>> start

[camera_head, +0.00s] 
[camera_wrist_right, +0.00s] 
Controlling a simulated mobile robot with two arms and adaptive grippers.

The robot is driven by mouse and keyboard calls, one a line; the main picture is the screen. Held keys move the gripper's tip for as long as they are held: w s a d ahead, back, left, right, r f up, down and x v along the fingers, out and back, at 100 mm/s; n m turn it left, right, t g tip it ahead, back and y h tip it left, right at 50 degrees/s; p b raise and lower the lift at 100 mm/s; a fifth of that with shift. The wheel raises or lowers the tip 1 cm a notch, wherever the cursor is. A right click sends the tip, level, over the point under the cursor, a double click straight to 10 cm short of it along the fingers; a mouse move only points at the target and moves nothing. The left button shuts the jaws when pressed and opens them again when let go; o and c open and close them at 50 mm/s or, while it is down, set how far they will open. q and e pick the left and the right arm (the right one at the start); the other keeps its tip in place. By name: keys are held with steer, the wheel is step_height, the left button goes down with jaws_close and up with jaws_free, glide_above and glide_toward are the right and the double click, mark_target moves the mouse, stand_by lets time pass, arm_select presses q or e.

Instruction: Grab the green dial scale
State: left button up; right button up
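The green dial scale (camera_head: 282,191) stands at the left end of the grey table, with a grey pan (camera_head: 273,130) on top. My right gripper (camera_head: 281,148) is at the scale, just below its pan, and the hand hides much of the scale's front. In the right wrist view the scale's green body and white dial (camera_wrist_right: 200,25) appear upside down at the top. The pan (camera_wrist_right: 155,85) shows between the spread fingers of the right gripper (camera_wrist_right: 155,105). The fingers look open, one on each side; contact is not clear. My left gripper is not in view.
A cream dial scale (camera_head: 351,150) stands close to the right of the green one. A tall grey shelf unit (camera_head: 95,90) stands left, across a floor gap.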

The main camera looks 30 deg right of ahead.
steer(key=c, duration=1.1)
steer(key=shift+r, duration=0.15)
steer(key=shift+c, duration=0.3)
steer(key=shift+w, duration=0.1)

>> end

Type the material above out again, exactly.

Answer for this exercise
[camera_head, +0.00s] 
[camera_wrist_right, +0.00s] 
Controlling a simulated mobile robot with two arms and adaptive grippers.

The robot is driven by mouse and keyboard calls, one a line; the main picture is the screen. Held keys move the gripper's tip for as long as they are held: w s a d ahead, back, left, right, r f up, down and x v along the fingers, out and back, at 100 mm/s; n m turn it left, right, t g tip it ahead, back and y h tip it left, right at 50 degrees/s; p b raise and lower the lift at 100 mm/s; a fifth of that with shift. The wheel raises or lowers the tip 1 cm a notch, wherever the cursor is. A right click sends the tip, level, over the point under the cursor, a double click straight to 10 cm short of it along the fingers; a mouse move only points at the target and moves nothing. The left button shuts the jaws when pressed and opens them again when let go; o and c open and close them at 50 mm/s or, while it is down, set how far they will open. q and e pick the left and the right arm (the right one at the start); the other keeps its tip in place. By name: keys are held with steer, the wheel is step_height, the left button goes down with jaws_close and up with jaws_free, glide_above and glide_toward are the right and the double click, mark_target moves the mouse, stand_by lets time pass, arm_select presses q or e.

Instruction: Grab the green dial scale
State: left button up; right button up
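The green dial scale (camera_head: 282,191) stands at the left end of the grey table, with a grey pan (camera_head: 273,130) on top. My right gripper (camera_head: 281,148) is at the scale, just below its pan, and the hand hides much of the scale's front. In the right wrist view the scale's green body and white dial (camera_wrist_right: 200,25) appear upside down at the top. The pan (camera_wrist_right: 155,85) shows between the spread fingers of the right gripper (camera_wrist_right: 155,105). The fingers look open, one on each side; contact is not clear. My left gripper is not in view.
A cream dial scale (camera_head: 351,150) stands close to the right of the green one. A tall grey shelf unit (camera_head: 95,90) stands left, across a floor gap.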

The main camera looks 30 deg right of ahead.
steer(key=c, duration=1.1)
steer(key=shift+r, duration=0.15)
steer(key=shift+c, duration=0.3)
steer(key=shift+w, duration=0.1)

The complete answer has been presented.